During the Civil War, President Abraham Lincoln offered multiple amnesties to Union deserters under the requirement that they readily return to their regiments. Following the war, Lincoln granted a proclamation of amnesty for any who had taken part in the rebellion. Though Congress opposed the leniency of the plan, it was helpless to stop it. Lincoln's amnesty required a loyalty pledge, but did not apply to high ranking officers and political officials. But, it was not until President Andrew Johnson's Christmas Amnesty Proclamation of 1868 that an absolute amnesty was granted to all participants in the Civil War.
Immigration Amnesty is a form of amnesty that is more consistent with the historic concept of amnesty. President Reagan granted what amounted to a blanket amnesty to about 3 to 4 million individuals who were in the country illegally but who were not known to be guilty of any other crimes. Since the turn of the 21st century, however, amnesty as it is applied to immigration issues and statuses has taken on a less structured definition.
For more information on amnesty laws, please see the resources below. Additionally, you can contact one of the attorneys listed on our “Law Firms” page for direct legal assistance with your amnesty matters.
Amnesty Law – US
- 'Dirty War' Amnesty Law
The United States is following the lead of “dirty war” nations, such as Argentina and Chile, in enacting what amounts to an amnesty law protecting U.S. government operatives, apparently up to and including President George W. Bush, who have committed or are responsible for human rights crimes.
- Amnesty - Definition
Amnesty (from the Greek amnestia, oblivion) is a legislative or executive act by which a state restores those who may have been guilty of an offense against it to the positions of innocent persons. It includes more than pardon, in as much as it obliterates all legal remembrance of the offense. The word has the same root as amnesia. Amnesty is more and more used to express 'freedom' and the time when prisoners can go free.
- Amnesty for Illegal Immigrants
Amnesty for illegal immigrants is defined as a governmental pardon for violating policies related to immigration. Immigration amnesty would include the federal government forgiving individuals for using false documentation such as social security numbers, identification cards, and driver’s licenses, in order to gain employment in the U.S. and continue to remain in the country.
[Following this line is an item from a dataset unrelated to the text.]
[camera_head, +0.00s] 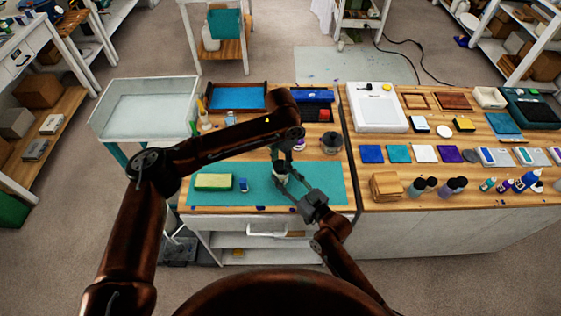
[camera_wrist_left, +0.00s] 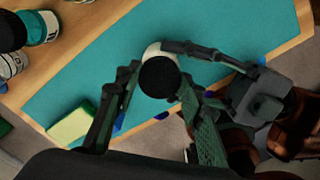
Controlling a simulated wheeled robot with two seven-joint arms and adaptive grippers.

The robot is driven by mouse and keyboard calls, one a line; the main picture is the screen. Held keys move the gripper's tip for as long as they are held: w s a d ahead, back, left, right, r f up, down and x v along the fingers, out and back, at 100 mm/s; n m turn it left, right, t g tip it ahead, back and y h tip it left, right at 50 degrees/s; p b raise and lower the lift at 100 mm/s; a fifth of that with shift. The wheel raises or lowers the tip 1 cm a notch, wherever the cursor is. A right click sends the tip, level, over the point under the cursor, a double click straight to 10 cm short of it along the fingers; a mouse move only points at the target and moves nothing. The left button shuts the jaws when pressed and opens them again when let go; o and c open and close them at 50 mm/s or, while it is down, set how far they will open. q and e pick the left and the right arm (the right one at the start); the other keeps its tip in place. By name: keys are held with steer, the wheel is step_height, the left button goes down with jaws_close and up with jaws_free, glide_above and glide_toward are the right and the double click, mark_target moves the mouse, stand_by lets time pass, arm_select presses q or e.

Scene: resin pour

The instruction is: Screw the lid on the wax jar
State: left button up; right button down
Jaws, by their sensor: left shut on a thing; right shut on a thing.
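The wax jar is a small pale jar (camera_head: 281,177) above the teal mat on the left table. Its white side (camera_wrist_left: 152,49) also shows in the left wrist view. A round black lid (camera_wrist_left: 158,77) covers most of the jar there. My left gripper (camera_head: 278,160) points down from above, its fingers (camera_wrist_left: 157,88) shut on the lid. My right gripper (camera_head: 287,184) reaches in from the lower right and is shut on the jar, one finger showing beside it in the wrist view. I cannot tell whether the lid touches the jar; the grippers hide the seam.
The mat's right part is clear. Brown blocks (camera_head: 386,186) and bottles stand on the right table.

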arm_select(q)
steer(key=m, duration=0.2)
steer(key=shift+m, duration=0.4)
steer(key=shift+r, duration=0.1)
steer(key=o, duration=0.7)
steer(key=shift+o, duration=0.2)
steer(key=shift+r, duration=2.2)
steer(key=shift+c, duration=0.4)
Amnesty would allow illegal immigrants or undocumented aliens to gain permanent residency in the United States.
- Amnesty Law - Definition
An amnesty law is any law that retroactively exempts a select group of people, usually military leaders and government leaders, from criminal liability for crimes committed. Most allegations involve human rights abuses and crimes against humanity.
- Antiterrorism and Effective Death Penalty Act of 1996
The Antiterrorism and Effective Death Penalty Act of 1996 is the product of legislative efforts stretching back well over a decade and stimulated to passage in part by the tragedies in Oklahoma City and the World Trade Center.
- Consular Notification and Access
Instructions for federal, state, and local law enforcement and other officials regarding foreign nationals in the united states and the rights of consular officials to assist them.
- Illegal Immigration Reform and Immigrant Responsibility Act of 1996
This act is a very large and complex piece of legislation, enacted on September 30, 1996 (Clinton was president at this time), which addresses many aspects of immigration (both legal and illegal), and the responsibilities placed upon not only immigrants, but those enforcing legal immigration. It directly addresses border patrol and upgrades needed for border patrol enforcers, equipment, and the overall patrolling process. It also details an increase in interior enforcement and practices with regard to INS and investigators monitoring visa applications and visa abusers. Illegal activities were a central concern in this bill and penalties for racketeering, alien smuggling and the use or creation of fraudulent immigration-related documents are high on the priority list. Other crimes and immigration-related offenses committed by aliens and the consequences, including deportation, are addressed in the sections following.
- Immigration Act of 1990
Except as specifically provided in this Act, whenever in this Act an amendment or repeal is expressed as an amendment to or repeal of a provision, the reference shall be deemed to be made to the Immigration and Nationality Act.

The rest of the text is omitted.